Collection entries
▽
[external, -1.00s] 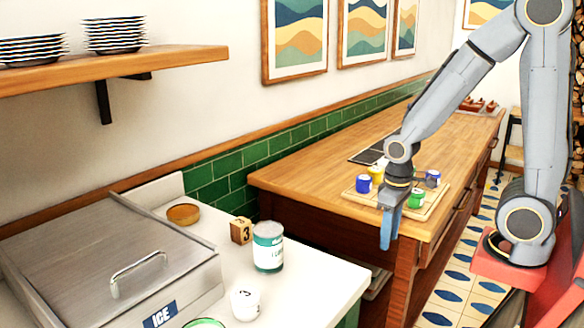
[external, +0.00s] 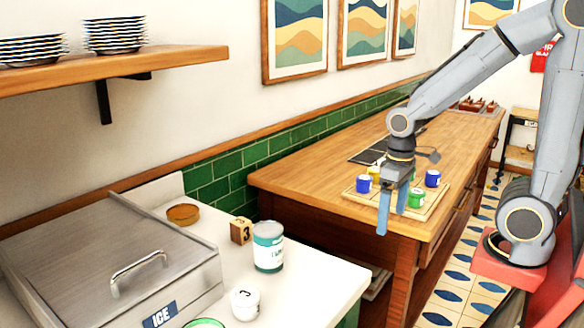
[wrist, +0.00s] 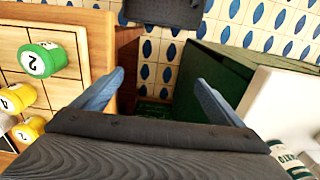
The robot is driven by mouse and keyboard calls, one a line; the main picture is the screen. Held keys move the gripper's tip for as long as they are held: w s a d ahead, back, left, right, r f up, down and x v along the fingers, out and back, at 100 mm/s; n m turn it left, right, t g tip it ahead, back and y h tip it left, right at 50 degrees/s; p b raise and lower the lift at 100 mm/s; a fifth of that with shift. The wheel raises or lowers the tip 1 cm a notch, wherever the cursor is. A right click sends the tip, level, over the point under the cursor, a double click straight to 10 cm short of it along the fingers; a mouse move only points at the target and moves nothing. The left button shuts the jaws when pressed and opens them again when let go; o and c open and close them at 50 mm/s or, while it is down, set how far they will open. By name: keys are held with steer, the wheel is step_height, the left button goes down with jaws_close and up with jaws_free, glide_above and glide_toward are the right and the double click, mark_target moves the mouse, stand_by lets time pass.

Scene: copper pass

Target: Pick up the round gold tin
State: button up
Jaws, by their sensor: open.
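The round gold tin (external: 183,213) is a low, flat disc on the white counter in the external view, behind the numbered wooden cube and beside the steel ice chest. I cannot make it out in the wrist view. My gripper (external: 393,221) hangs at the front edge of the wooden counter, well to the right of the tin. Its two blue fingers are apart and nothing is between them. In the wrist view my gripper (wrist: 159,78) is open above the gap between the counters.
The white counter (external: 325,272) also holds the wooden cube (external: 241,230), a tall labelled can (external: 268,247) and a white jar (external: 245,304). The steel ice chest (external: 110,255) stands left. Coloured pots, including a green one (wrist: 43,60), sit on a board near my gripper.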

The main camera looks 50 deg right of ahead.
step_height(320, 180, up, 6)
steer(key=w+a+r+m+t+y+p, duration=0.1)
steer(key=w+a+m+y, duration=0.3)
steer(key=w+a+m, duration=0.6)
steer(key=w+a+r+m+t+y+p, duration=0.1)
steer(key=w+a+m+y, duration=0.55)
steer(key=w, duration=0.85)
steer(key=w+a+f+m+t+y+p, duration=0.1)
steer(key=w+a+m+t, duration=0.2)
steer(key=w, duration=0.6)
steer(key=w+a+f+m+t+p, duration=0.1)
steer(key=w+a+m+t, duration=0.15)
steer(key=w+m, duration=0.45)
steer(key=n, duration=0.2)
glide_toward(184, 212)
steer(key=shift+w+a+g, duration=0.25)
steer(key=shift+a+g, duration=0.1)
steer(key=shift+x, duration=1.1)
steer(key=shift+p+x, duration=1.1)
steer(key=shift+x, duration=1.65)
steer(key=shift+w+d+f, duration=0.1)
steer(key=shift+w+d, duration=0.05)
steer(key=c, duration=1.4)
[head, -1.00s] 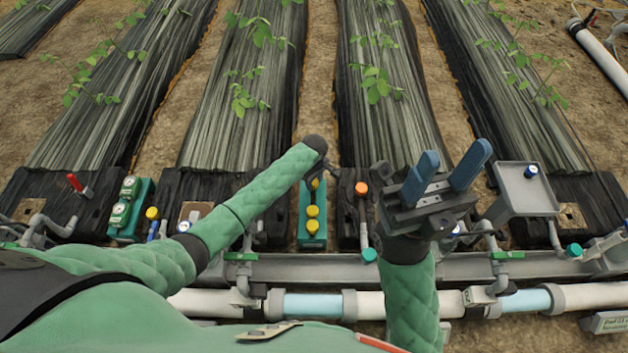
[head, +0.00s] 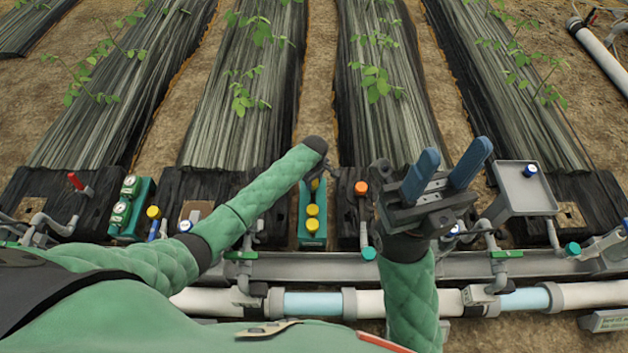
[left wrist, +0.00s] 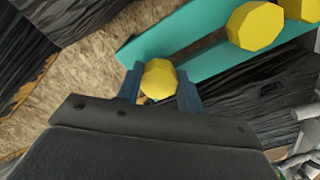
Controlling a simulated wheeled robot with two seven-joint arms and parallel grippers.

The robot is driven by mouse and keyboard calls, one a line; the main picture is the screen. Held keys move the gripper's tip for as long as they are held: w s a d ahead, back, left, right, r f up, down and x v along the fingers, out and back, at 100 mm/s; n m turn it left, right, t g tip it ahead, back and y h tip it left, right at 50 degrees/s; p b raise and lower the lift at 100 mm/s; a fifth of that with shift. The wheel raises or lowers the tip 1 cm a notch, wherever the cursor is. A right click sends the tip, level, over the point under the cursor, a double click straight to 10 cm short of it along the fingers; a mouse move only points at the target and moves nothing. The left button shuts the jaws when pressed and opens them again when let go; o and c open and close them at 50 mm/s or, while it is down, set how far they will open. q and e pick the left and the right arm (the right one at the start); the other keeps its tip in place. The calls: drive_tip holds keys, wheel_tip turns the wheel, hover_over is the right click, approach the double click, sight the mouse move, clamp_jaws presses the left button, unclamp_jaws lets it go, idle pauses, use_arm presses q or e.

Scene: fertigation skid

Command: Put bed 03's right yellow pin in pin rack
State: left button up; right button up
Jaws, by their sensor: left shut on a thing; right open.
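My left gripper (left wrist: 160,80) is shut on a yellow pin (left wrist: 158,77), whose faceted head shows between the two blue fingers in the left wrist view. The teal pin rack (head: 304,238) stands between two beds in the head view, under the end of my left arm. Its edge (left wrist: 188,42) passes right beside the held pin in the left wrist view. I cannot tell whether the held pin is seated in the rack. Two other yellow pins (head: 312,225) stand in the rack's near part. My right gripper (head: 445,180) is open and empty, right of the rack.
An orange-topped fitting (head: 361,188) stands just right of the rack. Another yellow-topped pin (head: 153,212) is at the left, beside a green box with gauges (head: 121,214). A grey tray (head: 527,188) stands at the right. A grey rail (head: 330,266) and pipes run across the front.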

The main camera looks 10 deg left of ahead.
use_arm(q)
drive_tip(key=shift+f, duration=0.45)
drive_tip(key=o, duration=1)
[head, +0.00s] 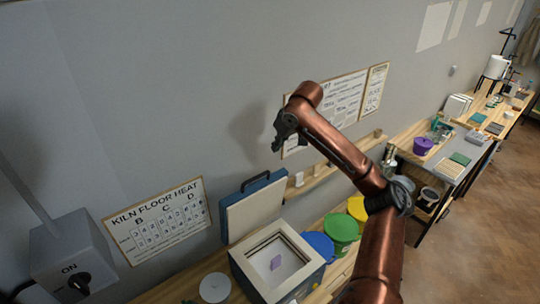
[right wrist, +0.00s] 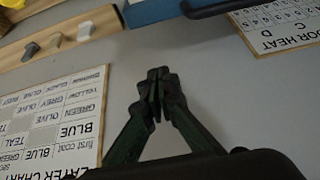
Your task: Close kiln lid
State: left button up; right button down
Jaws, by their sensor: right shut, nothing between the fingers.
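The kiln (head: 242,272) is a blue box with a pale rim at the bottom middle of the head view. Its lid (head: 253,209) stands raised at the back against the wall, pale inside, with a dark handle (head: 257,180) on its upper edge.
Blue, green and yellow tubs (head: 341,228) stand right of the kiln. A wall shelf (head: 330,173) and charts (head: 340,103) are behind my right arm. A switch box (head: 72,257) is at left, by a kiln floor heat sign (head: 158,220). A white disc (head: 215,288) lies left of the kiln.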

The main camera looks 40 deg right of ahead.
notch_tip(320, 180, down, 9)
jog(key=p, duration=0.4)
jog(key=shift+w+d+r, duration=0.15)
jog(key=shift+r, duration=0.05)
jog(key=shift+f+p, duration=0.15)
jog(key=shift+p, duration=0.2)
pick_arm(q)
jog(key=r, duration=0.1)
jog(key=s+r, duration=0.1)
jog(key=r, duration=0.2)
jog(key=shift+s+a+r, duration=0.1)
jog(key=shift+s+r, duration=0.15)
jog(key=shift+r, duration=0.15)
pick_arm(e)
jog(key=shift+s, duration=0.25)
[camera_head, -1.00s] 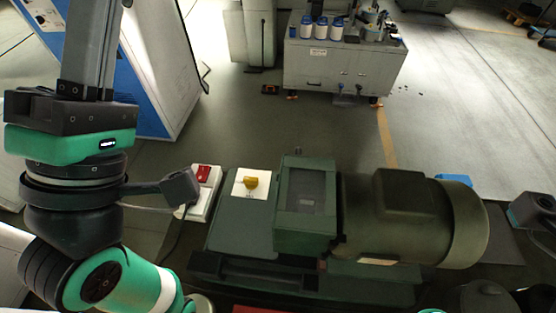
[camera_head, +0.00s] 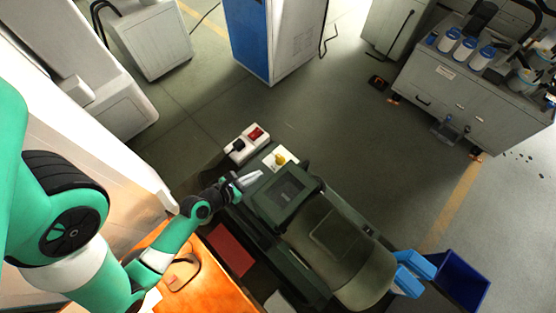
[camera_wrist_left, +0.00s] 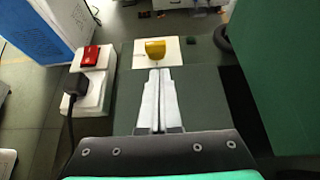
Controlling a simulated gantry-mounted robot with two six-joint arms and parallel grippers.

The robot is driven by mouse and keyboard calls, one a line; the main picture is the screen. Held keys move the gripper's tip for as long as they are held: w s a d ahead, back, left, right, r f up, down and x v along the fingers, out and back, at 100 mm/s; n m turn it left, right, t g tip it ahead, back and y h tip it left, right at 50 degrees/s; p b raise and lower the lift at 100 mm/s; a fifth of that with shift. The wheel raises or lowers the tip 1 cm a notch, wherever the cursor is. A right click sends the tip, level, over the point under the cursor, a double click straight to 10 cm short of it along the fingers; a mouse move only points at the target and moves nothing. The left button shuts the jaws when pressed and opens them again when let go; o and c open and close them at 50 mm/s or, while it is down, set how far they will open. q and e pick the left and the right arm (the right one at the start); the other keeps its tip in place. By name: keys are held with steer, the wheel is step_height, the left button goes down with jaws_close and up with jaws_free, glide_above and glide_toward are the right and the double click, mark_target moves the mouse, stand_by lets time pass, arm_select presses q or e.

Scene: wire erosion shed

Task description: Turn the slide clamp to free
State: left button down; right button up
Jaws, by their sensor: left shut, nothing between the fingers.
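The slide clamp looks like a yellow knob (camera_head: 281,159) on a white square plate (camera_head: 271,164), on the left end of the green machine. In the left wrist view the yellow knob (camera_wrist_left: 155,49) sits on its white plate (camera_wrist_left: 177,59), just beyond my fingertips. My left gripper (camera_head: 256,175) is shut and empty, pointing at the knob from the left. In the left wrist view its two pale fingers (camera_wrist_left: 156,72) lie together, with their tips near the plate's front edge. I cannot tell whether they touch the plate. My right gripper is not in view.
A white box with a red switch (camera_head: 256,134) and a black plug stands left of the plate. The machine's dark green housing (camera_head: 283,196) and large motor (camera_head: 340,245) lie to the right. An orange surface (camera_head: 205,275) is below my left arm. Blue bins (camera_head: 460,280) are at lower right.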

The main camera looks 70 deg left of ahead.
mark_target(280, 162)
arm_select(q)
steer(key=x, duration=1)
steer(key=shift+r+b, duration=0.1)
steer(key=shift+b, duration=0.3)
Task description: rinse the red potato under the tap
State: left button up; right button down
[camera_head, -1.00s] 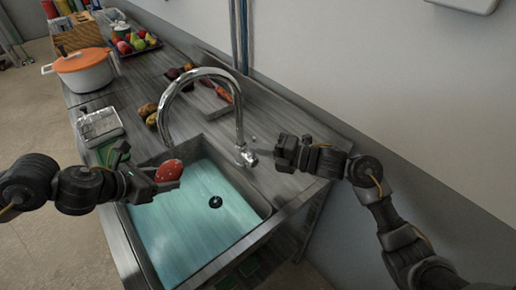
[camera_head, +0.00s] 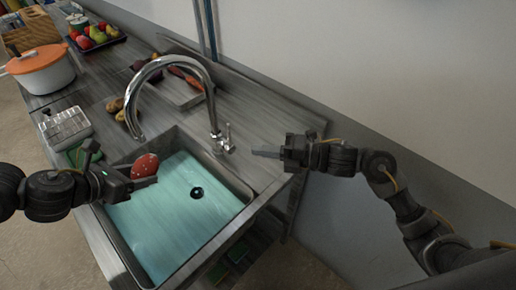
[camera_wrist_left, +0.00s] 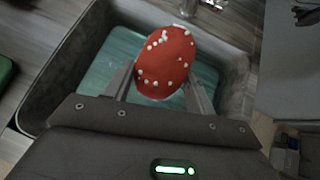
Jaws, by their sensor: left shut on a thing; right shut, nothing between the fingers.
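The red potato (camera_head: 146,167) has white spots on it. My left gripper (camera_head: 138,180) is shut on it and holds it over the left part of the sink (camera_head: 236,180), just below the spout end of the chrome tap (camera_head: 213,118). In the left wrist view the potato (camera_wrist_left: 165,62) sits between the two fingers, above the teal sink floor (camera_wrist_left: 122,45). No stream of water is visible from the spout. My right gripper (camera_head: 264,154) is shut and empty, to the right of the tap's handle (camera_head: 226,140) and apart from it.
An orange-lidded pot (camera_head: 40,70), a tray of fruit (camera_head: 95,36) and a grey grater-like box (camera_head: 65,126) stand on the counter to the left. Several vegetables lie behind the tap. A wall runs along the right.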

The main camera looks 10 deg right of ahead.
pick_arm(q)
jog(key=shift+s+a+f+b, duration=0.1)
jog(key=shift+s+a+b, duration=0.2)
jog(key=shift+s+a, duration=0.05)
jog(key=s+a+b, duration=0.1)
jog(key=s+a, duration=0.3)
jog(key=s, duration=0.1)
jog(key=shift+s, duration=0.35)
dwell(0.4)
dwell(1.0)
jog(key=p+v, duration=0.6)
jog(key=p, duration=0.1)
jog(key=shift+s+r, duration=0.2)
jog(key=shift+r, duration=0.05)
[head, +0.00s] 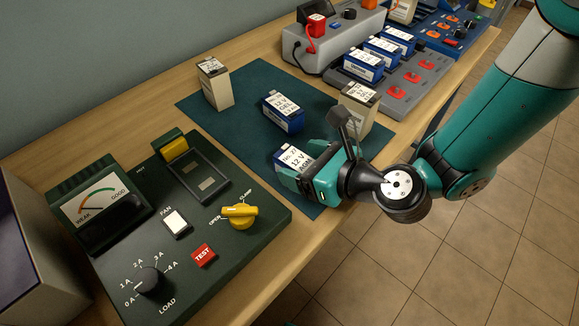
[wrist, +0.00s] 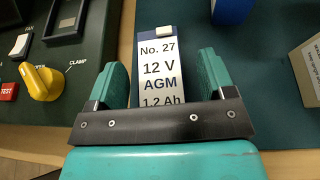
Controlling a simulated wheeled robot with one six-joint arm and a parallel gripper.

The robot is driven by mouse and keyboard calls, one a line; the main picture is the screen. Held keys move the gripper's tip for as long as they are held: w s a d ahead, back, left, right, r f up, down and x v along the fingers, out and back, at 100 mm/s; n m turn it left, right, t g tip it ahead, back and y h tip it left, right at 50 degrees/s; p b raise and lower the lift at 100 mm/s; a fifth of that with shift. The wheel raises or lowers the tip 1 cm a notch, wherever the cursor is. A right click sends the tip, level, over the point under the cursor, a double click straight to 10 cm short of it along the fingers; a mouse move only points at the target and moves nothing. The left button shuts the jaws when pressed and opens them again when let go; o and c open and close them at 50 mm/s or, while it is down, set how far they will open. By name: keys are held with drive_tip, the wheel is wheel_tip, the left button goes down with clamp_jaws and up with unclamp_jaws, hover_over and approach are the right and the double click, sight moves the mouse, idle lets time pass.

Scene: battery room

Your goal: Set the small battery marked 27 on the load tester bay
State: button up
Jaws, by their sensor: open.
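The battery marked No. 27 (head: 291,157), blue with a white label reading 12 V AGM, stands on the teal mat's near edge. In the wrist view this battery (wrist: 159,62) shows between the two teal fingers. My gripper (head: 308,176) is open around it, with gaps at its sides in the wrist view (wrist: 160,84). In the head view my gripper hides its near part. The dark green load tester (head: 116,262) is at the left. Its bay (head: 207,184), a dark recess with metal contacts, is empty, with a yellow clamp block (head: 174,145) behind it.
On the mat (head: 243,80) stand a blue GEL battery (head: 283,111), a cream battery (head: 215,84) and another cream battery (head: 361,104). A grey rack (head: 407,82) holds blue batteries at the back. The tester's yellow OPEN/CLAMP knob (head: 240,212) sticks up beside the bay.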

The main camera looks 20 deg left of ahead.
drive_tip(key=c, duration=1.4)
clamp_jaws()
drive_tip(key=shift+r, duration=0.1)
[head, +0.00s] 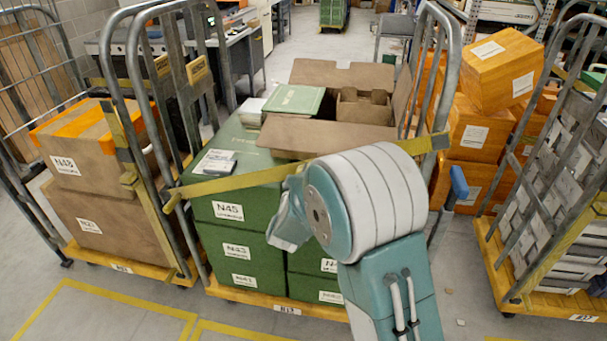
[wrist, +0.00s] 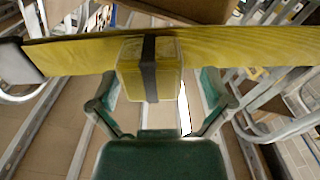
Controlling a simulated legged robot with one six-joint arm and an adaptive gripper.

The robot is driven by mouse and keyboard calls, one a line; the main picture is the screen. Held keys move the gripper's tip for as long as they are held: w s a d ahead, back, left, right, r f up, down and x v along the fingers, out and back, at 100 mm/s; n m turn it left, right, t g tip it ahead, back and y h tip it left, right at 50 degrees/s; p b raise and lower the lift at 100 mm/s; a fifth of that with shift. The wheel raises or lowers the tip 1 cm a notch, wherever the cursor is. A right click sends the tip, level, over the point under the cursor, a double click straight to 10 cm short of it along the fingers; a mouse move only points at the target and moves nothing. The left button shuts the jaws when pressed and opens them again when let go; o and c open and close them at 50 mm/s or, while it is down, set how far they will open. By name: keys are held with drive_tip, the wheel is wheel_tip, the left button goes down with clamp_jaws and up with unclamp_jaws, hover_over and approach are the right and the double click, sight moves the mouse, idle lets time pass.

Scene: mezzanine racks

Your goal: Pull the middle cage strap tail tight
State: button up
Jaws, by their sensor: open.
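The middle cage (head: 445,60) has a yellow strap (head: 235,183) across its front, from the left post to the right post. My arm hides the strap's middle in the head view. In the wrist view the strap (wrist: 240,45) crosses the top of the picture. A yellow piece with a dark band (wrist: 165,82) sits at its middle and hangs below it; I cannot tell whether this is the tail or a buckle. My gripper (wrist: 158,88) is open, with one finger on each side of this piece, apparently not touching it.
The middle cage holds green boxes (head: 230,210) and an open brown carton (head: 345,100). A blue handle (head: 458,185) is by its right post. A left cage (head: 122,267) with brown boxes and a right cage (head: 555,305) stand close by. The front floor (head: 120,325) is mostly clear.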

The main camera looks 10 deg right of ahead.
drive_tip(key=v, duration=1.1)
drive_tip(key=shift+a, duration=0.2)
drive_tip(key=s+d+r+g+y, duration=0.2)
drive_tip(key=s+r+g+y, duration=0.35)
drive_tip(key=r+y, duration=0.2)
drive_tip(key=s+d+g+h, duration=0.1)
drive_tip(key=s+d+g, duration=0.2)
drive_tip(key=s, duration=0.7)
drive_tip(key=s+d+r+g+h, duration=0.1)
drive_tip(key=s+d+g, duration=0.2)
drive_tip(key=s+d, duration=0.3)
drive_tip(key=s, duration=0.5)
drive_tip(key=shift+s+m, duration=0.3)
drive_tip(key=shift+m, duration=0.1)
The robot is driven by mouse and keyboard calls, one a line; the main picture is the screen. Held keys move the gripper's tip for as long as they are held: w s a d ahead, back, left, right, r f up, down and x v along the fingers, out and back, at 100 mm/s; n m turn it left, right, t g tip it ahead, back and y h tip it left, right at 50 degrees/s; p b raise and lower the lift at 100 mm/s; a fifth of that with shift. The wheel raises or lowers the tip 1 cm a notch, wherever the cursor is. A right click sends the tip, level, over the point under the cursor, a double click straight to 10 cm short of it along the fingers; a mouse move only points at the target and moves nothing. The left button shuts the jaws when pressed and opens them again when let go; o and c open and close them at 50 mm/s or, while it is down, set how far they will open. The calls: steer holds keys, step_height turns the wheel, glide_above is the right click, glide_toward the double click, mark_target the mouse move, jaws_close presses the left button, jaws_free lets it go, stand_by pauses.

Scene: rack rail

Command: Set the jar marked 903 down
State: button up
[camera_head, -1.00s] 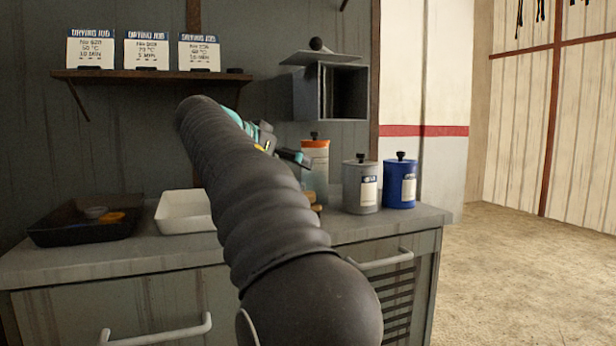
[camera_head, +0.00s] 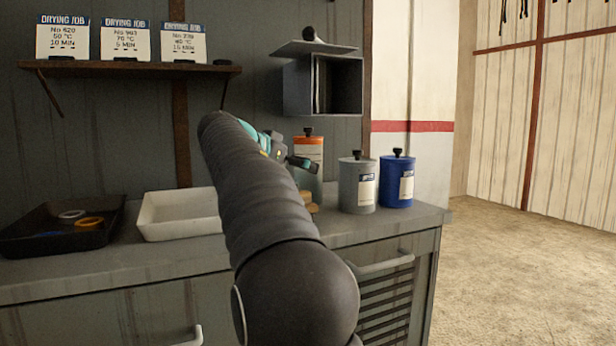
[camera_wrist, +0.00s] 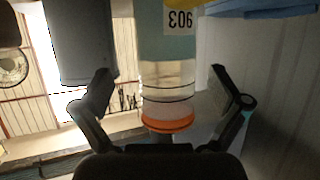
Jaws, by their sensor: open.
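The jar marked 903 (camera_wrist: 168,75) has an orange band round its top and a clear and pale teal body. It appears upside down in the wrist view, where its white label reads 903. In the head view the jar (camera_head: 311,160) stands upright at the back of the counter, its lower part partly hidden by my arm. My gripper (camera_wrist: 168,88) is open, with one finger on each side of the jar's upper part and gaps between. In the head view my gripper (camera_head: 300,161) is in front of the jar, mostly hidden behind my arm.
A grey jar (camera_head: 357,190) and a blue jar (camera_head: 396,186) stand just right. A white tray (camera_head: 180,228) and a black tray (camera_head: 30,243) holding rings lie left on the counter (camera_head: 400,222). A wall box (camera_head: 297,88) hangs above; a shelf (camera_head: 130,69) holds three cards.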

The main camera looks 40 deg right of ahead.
△
What to do :: Take the records above from the line with "Scene: rack rail" down to their last line and please copy those lines exactly, without the pictures.

Finished task ::
Scene: rack rail

Command: Set the jar marked 903 down
State: button up
[camera_head, -1.00s] 
[camera_head, +0.00s] 
[camera_wrist, +0.00s] 
Jaws, by their sensor: open.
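The jar marked 903 (camera_wrist: 168,75) has an orange band round its top and a clear and pale teal body. It appears upside down in the wrist view, where its white label reads 903. In the head view the jar (camera_head: 311,160) stands upright at the back of the counter, its lower part partly hidden by my arm. My gripper (camera_wrist: 168,88) is open, with one finger on each side of the jar's upper part and gaps between. In the head view my gripper (camera_head: 300,161) is in front of the jar, mostly hidden behind my arm.
A grey jar (camera_head: 357,190) and a blue jar (camera_head: 396,186) stand just right. A white tray (camera_head: 180,228) and a black tray (camera_head: 30,243) holding rings lie left on the counter (camera_head: 400,222). A wall box (camera_head: 297,88) hangs above; a shelf (camera_head: 130,69) holds three cards.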

The main camera looks 40 deg right of ahead.

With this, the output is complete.